Evoking as it does memories of similar global responses to the deaths of the likes of Princess Diana, the tribute also illustrates the remarkable degree to which cricketers are embraced not only by rusted-on sports fans but by the broader community.
It is of course a sport that is embedded deeply in Australian life and our long, hot summers. It is also, even in its shortest forms, still a long game.
Cricketers are on the field for hours and days at a time. They are engaged in an activity that requires a remarkable degree of travel at its higher levels and have opportunities for extended close contact with administrators, opposition team members, support staff and the media.
This creates an environment in which personal idiosyncrasies cannot be concealed and in which strong bonds of friendship are forged.
Cricket has always been a team sport played by individuals.
This means a player's temperament - his ability to handle pressure and interact with others - is almost as important as his skill with the bat and ball.
Hughes, the young bloke from Macksville who would have turned 26 on Sunday, wasn't popular only because of his talent and status.
He is remembered as a genuinely warm and likeable man; a player who didn't have a big head or tickets on himself and was as interested in those around him as they were in him.
These are not always characteristics we associate with celebrities and, in Hughes' case, appear to have been the legacy of a naturally open and engaging nature and a no-nonsense country upbringing on a banana farm.
While his career did not always go to plan and he had been in and out of the national team, Hughes was never one to dwell on misfortune or wish anything but the best for a player more in favour than himself. He was also a hard worker, whose love of the sport and drive was obvious.
The cricket-watching public seemed to respond to that. There was always a genuine hope among cricket fans that he would go on to do well, and a belief that time was on his side. It wasn't.
While Friday's social-media-led tribute was spontaneous and inspirational it is simply the first part of what will likely be an extended period of commemoration, grief and mourning.

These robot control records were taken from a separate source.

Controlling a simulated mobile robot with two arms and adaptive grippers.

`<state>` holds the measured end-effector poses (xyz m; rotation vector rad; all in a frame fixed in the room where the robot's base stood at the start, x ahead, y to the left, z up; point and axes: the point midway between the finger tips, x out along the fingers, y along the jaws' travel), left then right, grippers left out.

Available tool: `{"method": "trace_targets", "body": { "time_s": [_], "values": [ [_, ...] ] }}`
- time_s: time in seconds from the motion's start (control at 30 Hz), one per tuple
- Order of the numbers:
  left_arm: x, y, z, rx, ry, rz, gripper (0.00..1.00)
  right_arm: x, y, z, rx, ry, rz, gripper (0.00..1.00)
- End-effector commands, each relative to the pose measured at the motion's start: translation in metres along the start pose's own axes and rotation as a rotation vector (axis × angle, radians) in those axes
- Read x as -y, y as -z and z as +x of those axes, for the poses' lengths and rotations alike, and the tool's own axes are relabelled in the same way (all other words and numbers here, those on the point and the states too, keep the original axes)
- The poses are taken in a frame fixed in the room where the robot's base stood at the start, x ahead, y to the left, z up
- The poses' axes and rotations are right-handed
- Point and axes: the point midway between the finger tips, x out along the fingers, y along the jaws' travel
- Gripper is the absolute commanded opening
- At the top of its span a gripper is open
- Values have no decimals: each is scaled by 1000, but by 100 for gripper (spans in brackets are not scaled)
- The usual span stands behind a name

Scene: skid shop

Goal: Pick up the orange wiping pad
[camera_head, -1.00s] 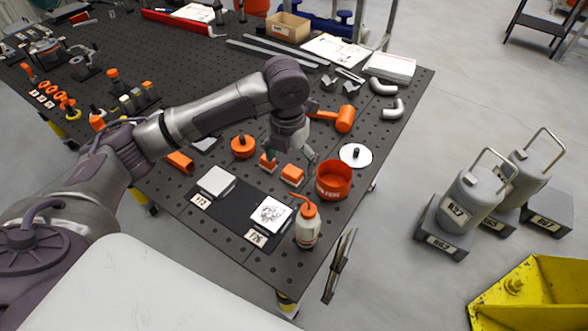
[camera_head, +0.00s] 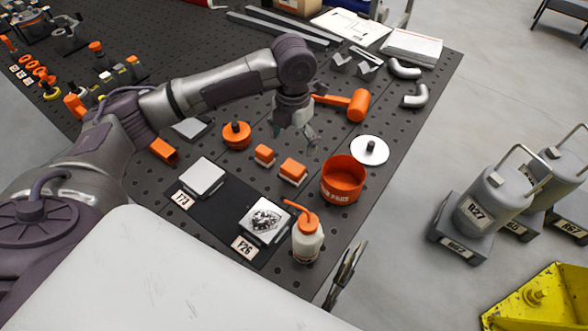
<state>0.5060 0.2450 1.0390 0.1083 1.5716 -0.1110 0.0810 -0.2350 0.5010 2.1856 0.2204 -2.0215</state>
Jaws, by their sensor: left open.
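Two small orange pads with pale undersides lie side by side on the dark perforated table, the left pad (camera_head: 264,154) and the slightly larger right pad (camera_head: 293,171). I cannot tell which is the wiping pad. My left gripper (camera_head: 294,138) is open and empty, pointing down just behind and above the two pads in the picture. Its fingers are spread and show no contact with either pad. A dark metallic piece (camera_head: 345,275) beyond the table's near right edge looks like part of my right gripper; its jaws are unclear.
An orange tub (camera_head: 343,180) and a white disc (camera_head: 370,150) stand right of the pads. An orange round knob (camera_head: 236,135) is left. In front are a dark mat (camera_head: 225,212) with two plates and a bottle (camera_head: 307,240). An orange mallet (camera_head: 357,105) lies behind.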

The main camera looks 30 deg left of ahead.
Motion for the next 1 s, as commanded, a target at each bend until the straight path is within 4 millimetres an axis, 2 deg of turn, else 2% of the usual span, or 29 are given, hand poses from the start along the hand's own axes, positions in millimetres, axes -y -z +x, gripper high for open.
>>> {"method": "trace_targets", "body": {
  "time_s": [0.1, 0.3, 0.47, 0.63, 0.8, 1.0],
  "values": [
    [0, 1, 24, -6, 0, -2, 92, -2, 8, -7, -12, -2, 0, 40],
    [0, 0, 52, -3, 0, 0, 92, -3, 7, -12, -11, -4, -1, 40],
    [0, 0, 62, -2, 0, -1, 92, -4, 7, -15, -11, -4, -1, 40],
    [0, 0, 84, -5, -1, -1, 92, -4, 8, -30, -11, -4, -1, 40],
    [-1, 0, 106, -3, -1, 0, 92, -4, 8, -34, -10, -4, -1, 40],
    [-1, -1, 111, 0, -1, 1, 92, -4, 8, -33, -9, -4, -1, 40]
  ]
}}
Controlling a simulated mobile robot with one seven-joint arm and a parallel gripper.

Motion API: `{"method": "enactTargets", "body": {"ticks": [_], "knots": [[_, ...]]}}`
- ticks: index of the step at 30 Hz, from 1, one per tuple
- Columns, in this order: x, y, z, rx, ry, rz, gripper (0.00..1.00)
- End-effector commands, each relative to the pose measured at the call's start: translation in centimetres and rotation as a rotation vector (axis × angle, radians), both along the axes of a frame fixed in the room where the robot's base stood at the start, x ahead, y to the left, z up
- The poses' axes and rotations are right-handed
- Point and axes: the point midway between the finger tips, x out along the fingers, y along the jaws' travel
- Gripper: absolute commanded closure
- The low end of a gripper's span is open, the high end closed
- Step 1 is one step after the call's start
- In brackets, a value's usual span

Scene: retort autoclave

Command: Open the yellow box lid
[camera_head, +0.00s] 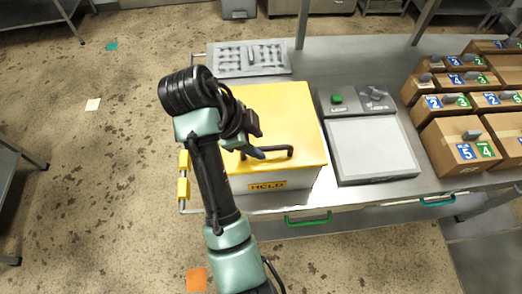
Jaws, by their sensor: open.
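The yellow box lid (284,118) lies flat and closed on a pale box labelled "HELD" (267,186), at the left part of the metal table. A dark handle bar (290,152) sits on the lid near its front side. My gripper (258,153) is open and low over the lid, at the left end of the handle. I cannot tell whether it touches the handle. My arm comes up from the bottom and hides the lid's left side and part of the handle.
Right of the box stand a grey panel (371,150) and a control unit with a green button (337,99). Several numbered cardboard boxes (459,146) fill the table's right. A grey tray (249,59) lies behind. Green drawer handles (308,219) line the front edge.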

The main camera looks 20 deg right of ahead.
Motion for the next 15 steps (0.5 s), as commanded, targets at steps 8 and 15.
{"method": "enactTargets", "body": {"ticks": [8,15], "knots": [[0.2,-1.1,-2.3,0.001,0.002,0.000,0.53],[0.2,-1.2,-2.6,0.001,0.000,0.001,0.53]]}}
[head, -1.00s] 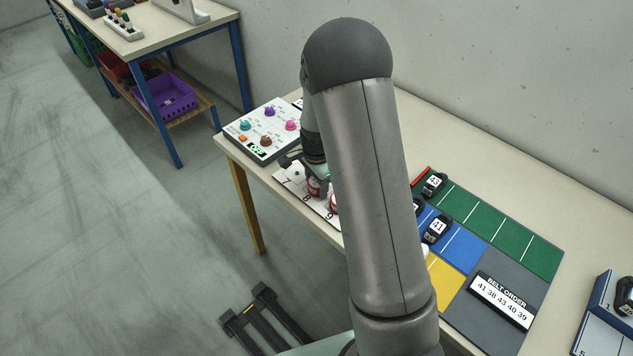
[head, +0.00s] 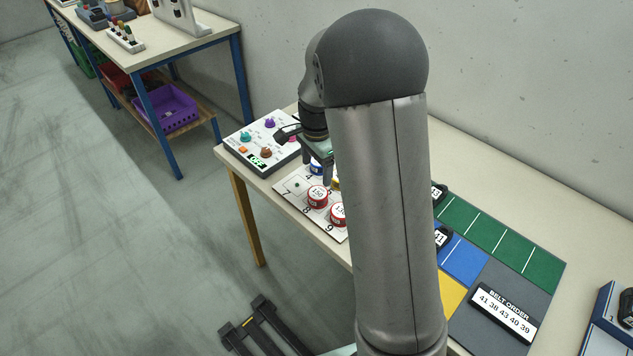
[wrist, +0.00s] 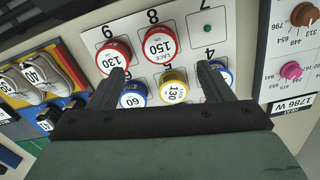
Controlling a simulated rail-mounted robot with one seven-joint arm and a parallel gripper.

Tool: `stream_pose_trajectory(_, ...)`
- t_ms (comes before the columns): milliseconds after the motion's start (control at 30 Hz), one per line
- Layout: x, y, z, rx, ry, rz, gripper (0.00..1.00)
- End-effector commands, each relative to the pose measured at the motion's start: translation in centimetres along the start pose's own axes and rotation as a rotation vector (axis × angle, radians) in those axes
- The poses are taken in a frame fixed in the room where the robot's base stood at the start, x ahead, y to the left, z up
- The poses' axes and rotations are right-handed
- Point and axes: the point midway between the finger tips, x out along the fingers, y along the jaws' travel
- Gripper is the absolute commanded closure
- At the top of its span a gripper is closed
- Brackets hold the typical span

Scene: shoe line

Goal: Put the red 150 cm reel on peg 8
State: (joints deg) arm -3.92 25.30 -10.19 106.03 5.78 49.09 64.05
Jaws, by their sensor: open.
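The red 150 reel (wrist: 160,43) sits flat beside the number 8 on the white peg board (wrist: 185,15); its peg is hidden. In the head view this reel (head: 317,196) also shows at that spot. The peg (wrist: 207,29) by the number 7 is bare. A red 130 reel (wrist: 114,57) stands by the number 9, left of the 150 reel in the wrist view. My gripper (wrist: 165,82) is open and empty, its fingers above the board with a yellow 130 reel (wrist: 173,88) between them in the picture. In the head view my gripper (head: 329,167) is partly hidden by my arm.
Blue reels (wrist: 133,95) stand in the row with the yellow one. A panel with coloured knobs (head: 262,140) adjoins the board. Shoes (wrist: 40,72) stand on a coloured mat (head: 500,235) on the other side. The wall runs behind the table.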

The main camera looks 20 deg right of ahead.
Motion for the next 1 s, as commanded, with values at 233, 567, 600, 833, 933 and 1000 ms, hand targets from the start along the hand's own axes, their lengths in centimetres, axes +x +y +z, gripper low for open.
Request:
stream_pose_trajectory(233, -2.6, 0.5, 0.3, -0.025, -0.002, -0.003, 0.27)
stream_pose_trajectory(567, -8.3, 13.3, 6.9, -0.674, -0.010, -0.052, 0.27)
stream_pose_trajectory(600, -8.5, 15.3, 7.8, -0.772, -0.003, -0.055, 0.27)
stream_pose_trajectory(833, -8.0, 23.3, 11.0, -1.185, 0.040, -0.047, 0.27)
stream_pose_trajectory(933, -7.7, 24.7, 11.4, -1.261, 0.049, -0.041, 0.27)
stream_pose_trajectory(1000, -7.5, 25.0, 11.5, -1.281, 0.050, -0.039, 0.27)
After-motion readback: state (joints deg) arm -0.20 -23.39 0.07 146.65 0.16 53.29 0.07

Cricket is a weekend game and the talk at venues across the country today, whether they be dusty village sports grounds or well-irrigated playing fields in major cities and regional towns, will centre on the tragically premature loss of a young man who had shown such promise.
Children at grounds from Canberra to Cairns will, if the day goes their way, retire at 63 not out in honour of Hughes's score when he was struck. The same tribute will undoubtedly happen at senior level too. Black armbands will be worn just about everywhere the game is played.

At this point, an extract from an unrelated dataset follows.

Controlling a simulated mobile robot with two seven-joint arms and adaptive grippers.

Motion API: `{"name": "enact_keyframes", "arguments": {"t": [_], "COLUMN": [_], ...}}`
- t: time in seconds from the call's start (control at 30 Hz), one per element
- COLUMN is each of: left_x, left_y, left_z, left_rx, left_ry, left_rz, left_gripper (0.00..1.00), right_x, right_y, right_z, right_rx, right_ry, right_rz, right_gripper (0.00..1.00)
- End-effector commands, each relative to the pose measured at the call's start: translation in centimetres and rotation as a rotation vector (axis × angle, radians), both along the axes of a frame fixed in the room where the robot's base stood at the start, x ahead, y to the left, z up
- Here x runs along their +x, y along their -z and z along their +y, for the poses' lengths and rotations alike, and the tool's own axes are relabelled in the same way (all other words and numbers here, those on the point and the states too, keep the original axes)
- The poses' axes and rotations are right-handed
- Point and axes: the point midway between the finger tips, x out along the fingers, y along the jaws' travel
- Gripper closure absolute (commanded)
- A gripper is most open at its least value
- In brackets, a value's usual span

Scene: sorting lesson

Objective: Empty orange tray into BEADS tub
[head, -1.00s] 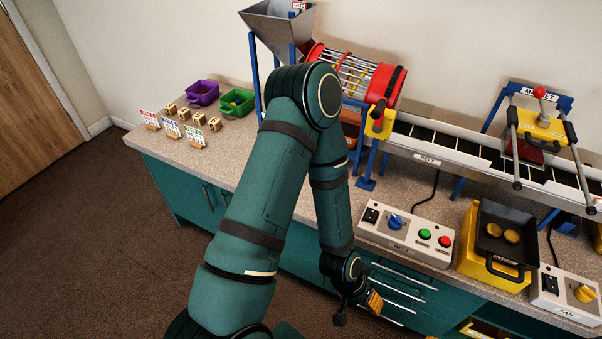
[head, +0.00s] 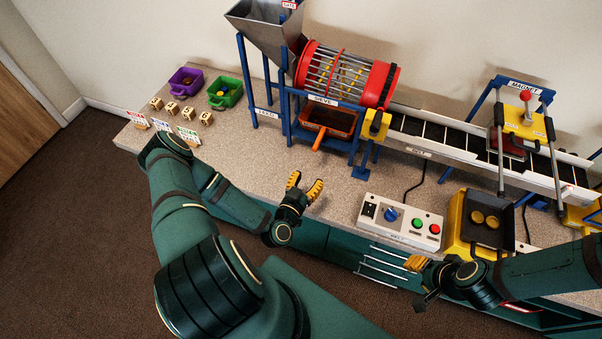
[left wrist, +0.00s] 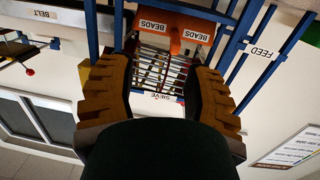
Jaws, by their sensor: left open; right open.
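The orange tray (head: 328,122) sits under the sieve drum, inside the blue frame, with its handle toward me. In the left wrist view the tray (left wrist: 173,22) shows two BEADS labels and lies beyond the fingertips. What it holds cannot be made out. My left gripper (head: 306,184) is open and empty over the counter's front edge, in front of the tray and apart from it. My right gripper (head: 419,281) is open at the counter front, below the control box. A purple tub (head: 187,83) and a green tub (head: 225,93) stand at the far left; no BEADS label is readable on either.
Wooden blocks (head: 181,111) and small sign cards (head: 163,127) stand before the tubs. A belt control box (head: 402,220) lies right of my left gripper. A black pan (head: 487,222) with round yellow pieces rests on a yellow stand. Blue legs flank the tray.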

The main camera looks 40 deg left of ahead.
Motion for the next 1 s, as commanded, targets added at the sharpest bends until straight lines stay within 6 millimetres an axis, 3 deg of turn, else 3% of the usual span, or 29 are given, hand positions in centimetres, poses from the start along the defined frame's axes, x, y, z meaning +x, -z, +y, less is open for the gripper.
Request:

At a time when they're ready, Australia's Test team - including some of his closest friends - will return to the field and undoubtedly there will be more moving tributes then.
Hughes' death has touched every player, supporter, club member and volunteer in Australia. And it has touched the sport in every country it is played.

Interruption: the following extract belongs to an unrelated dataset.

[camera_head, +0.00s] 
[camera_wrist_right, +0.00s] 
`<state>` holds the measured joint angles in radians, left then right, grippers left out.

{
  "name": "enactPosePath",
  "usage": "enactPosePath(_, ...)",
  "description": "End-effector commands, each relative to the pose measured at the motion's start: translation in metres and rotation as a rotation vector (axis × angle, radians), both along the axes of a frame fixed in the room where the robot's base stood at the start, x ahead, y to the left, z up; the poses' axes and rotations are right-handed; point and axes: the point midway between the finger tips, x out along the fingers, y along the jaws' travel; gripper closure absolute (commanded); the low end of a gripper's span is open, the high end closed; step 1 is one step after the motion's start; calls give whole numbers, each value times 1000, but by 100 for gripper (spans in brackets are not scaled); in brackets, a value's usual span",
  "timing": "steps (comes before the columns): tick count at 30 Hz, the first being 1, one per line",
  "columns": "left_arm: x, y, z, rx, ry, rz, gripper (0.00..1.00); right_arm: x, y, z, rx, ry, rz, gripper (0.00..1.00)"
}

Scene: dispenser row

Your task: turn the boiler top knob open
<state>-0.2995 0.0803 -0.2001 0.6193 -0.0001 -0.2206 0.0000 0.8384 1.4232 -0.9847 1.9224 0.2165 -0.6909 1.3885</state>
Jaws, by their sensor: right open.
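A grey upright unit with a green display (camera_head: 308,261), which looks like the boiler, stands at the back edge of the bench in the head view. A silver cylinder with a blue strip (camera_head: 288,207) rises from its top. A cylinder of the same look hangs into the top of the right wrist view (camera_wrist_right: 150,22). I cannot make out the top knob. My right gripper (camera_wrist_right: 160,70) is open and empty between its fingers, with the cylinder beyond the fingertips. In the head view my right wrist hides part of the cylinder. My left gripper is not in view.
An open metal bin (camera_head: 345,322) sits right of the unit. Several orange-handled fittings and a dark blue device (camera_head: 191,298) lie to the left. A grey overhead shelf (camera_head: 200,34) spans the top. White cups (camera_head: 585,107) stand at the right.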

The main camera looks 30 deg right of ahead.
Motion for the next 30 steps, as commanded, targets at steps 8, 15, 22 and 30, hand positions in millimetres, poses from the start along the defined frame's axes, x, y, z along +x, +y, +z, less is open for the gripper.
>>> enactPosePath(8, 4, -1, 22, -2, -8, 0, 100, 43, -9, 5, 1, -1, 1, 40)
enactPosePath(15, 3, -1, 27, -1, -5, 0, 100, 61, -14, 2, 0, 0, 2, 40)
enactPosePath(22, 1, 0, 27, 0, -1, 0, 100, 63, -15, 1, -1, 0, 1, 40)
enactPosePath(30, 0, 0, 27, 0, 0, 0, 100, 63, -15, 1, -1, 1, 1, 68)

How could it be otherwise? In his short life the talented left-hander's skill with the bat allowed him to live out what has, for generations, been almost every Australian schoolboy's dream.
For this generation of children those dreams will survive their grief and shock and, possibly, their fear. They will return to the crease with the same sense of pleasure and ambition Hughes showed when he as a kid.
For now though, their bats may be resting against their front doors.